Le quatrième film du roumain Radu Muntean est passé un peu inaperçu en 2011 alors qu'il méritait le coup d’œil. Mardi, après Noël raconte peut-être la plus vieille histoire du monde, celle d'un homme trompant sa femme avec une autre évidemment plus jeune, et s'il ne la raconte pas avec la même force et la même exhaustivité, si l'on peut dire, que déployée par Ingmar Bergman dans les 2h40 de Scènes de la vie conjugale, auquel on pense malgré tout par moments, il parvient pourtant à nous intéresser à son récit et à nous plonger dans les plages de la vie quotidienne menacée de ses personnages. Le souci de nous immiscer au cœur de la sphère privée des êtres en passe par une mise en présence des corps qui s'impose dès la première séquence, où nous sommes pour ainsi dire in bed with le couple adultère.

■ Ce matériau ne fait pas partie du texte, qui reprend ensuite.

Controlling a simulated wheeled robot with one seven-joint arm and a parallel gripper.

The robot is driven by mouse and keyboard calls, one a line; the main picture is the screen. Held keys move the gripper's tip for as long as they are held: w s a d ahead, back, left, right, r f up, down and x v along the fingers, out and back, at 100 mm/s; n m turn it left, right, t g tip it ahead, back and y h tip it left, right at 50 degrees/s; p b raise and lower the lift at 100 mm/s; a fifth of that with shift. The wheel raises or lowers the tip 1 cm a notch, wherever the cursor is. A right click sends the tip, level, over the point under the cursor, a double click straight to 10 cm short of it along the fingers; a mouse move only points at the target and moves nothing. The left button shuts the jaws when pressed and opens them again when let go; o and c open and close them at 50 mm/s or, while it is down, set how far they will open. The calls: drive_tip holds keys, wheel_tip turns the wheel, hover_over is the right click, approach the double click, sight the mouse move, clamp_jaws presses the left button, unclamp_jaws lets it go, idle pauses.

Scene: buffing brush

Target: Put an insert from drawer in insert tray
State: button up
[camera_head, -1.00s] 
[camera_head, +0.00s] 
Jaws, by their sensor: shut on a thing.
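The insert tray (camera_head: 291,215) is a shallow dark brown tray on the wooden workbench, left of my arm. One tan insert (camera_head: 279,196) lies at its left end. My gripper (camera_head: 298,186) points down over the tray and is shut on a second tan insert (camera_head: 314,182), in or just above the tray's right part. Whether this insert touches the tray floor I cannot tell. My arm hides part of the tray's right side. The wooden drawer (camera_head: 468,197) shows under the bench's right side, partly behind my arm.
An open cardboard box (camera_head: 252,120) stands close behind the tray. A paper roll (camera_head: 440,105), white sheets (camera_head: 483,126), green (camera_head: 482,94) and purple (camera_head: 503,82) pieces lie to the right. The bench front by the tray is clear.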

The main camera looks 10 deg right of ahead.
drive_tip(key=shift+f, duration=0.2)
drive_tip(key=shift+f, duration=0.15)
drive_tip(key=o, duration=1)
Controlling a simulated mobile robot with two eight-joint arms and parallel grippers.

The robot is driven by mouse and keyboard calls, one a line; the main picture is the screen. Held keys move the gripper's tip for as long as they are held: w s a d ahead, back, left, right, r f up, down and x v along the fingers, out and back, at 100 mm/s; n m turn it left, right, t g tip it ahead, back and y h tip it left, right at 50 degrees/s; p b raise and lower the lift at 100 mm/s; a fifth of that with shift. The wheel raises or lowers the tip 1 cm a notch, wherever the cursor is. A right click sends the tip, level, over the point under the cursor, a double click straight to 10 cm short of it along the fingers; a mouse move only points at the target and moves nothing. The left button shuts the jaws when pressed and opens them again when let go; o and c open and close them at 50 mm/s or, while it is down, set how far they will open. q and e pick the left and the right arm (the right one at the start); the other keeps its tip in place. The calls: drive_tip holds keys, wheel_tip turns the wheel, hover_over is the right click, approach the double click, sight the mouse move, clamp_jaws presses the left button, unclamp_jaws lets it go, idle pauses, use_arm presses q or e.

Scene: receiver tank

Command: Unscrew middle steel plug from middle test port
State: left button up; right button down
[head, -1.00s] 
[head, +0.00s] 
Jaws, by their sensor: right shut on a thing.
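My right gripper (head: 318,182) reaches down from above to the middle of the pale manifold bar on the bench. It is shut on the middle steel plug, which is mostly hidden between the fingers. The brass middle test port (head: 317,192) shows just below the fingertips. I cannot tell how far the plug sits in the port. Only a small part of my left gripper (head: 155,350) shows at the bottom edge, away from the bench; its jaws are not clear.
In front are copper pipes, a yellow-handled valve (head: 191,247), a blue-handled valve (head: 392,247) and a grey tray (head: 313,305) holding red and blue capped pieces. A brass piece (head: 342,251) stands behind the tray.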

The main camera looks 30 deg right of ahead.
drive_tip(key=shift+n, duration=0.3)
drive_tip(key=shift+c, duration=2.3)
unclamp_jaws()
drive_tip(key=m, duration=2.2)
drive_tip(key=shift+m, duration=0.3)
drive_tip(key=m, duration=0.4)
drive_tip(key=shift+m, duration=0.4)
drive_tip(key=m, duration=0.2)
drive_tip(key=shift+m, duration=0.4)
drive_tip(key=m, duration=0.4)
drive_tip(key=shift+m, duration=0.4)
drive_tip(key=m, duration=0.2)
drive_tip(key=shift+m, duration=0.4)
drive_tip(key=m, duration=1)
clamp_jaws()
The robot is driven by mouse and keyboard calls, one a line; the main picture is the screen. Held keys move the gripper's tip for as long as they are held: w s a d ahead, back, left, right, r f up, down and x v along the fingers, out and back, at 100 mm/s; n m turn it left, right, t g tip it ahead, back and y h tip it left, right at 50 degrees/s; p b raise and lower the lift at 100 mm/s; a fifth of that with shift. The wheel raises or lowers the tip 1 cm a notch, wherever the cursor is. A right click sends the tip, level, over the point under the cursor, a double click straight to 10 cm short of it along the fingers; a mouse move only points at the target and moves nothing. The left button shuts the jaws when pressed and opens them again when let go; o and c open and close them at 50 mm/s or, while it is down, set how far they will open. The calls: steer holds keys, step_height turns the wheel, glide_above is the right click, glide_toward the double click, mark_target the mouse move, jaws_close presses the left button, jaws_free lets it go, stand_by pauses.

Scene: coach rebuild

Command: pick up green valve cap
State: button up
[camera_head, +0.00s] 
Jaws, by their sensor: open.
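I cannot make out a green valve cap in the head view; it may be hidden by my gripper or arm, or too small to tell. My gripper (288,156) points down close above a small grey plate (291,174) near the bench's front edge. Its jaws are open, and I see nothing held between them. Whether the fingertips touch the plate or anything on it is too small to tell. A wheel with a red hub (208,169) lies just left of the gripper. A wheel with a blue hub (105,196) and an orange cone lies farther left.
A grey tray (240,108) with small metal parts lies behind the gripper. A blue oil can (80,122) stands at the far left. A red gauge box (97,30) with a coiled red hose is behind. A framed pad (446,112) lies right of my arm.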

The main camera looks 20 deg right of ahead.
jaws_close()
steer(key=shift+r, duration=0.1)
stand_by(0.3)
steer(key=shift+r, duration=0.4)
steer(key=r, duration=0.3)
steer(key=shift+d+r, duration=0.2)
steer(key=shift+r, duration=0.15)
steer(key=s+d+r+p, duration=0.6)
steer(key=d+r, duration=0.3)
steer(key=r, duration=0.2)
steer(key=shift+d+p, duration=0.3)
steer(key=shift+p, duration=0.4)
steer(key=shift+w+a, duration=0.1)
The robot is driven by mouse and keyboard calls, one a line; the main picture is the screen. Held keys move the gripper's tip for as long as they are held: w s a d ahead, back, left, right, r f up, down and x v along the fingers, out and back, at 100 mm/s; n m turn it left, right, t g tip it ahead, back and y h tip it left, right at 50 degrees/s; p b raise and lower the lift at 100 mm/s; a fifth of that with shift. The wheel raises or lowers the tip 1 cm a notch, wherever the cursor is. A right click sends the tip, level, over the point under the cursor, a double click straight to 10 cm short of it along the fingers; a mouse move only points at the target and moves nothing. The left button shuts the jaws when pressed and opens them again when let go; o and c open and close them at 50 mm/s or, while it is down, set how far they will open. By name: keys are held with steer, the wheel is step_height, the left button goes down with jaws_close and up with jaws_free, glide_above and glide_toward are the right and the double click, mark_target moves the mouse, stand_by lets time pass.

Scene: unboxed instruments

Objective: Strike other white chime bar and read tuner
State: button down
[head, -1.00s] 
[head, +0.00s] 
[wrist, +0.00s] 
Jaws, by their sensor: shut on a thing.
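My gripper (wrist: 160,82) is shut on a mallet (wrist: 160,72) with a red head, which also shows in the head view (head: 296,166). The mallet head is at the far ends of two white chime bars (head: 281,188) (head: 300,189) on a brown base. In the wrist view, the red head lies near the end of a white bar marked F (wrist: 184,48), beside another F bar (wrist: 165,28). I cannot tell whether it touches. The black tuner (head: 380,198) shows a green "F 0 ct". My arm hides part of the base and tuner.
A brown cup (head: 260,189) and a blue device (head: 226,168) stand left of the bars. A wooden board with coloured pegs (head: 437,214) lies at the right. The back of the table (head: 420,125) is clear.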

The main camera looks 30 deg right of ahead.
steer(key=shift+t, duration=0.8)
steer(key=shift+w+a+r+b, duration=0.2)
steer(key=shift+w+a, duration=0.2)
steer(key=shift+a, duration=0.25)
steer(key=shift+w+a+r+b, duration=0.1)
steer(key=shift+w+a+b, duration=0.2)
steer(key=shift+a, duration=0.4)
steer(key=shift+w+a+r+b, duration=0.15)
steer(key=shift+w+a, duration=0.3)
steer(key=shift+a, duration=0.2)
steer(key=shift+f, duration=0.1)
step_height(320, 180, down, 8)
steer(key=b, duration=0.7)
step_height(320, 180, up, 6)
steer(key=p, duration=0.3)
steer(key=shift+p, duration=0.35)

Paul (Mimi Branescu) et Raluca (Maria Popistasu) sont d'emblée mis à nu et même plus qu'à nu puisque rien ne nous sera caché de leur ultime intimité. Si plus personne aujourd'hui n'est heurté par le portrait de deux amants nus allongés côte à côte, la vision du sexe rasé de la jeune femme, quand elle se lève du lit sans que la caméra ne redresse son cadre pour filmer son buste, restant au contraire sur ce sexe découvert, et sur le regard que lui porte l'amant, suscite quant à elle une vague gêne, ainsi imposée en préambule (le sexe de Raluca nous est pratiquement dévoilé plus tôt et plus complètement que son visage), gêne qui donne du poids à cette situation d'adultère quand, quelques secondes plus tard, on retrouve Paul en compagnie de sa femme dans un magasin, raccord sans transition où le personnage passe littéralement de la proximité du sexe nu de sa maîtresse à une situation anodine de sa vie maritale. La nudité initiale de Paul lui-même deviendra quant à elle pesante bien plus tard, quand elle se rappellera à notre souvenir au détour d'une autre scène banale, quotidienne, où l'homme sera nu aux côtés de son épouse légitime, Adriana (Mirela Oprisor), occupée à lui raser le crâne dans la salle de bain, sans que cette intimité-là n'ait plus rien de tant soit peu sexuel.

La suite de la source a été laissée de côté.